Return each line containing the string "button".

::: DATA SECTION :::

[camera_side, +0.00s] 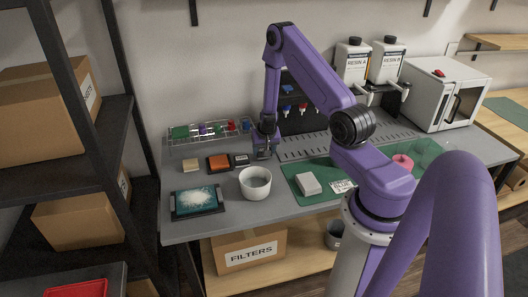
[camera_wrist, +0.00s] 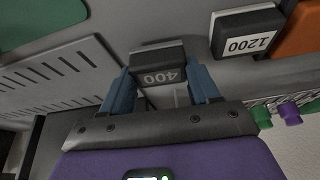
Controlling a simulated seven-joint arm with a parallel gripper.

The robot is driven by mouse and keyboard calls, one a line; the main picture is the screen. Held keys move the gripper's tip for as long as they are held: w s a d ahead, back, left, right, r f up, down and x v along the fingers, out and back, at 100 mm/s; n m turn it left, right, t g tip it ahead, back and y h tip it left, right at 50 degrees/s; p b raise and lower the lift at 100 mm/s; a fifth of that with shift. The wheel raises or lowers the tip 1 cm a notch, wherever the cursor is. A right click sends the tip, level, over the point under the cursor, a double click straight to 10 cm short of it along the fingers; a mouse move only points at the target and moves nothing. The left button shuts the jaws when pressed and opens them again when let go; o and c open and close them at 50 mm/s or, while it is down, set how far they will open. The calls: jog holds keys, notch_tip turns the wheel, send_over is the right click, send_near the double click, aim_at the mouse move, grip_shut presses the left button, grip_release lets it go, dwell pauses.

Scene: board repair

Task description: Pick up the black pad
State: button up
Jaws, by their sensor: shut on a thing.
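A black pad marked 400 (camera_wrist: 158,72) sits between the blue fingers of my gripper (camera_wrist: 161,80) in the wrist view. A finger is at each of its ends, and the gripper is shut on it. In the side view my gripper (camera_side: 264,152) is low at the back of the grey bench, and the pad is mostly hidden there. I cannot tell whether the pad touches the bench. A second dark pad with a white face marked 1200 (camera_wrist: 246,36) lies apart to the right in the wrist view, and just left of my gripper in the side view (camera_side: 240,160).
An orange pad (camera_side: 219,162) and a beige pad (camera_side: 191,166) lie farther left. A rack of coloured items (camera_side: 210,131) stands behind them. A white bowl (camera_side: 255,183) is in front of my gripper. A light block (camera_side: 308,184) rests on the green mat (camera_side: 335,189) at right.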

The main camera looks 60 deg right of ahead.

:::

> REPLY
The robot is driven by mouse and keyboard calls, one a line; the main picture is the screen. Held keys move the gripper's tip for as long as they are held: w s a d ahead, back, left, right, r f up, down and x v along the fingers, out and back, at 100 mm/s; n m turn it left, right, t g tip it ahead, back and y h tip it left, right at 50 degrees/s; p b raise and lower the lift at 100 mm/s; a fifth of that with shift. The wheel raises or lowers the tip 1 cm a notch, wherever the cursor is. A right click sends the tip, level, over the point under the cursor, a double click straight to 10 cm short of it along the fingers; a mouse move only points at the target and moves nothing. The left button shuts the jaws when pressed and opens them again when let go; o and c open and close them at 50 mm/s or, while it is down, set how far they will open. The calls: jog holds keys, notch_tip turns the wheel, send_over is the right click, send_near the double click, aim_at the mouse move, grip_shut presses the left button, grip_release lets it go, dwell pauses.
State: button up

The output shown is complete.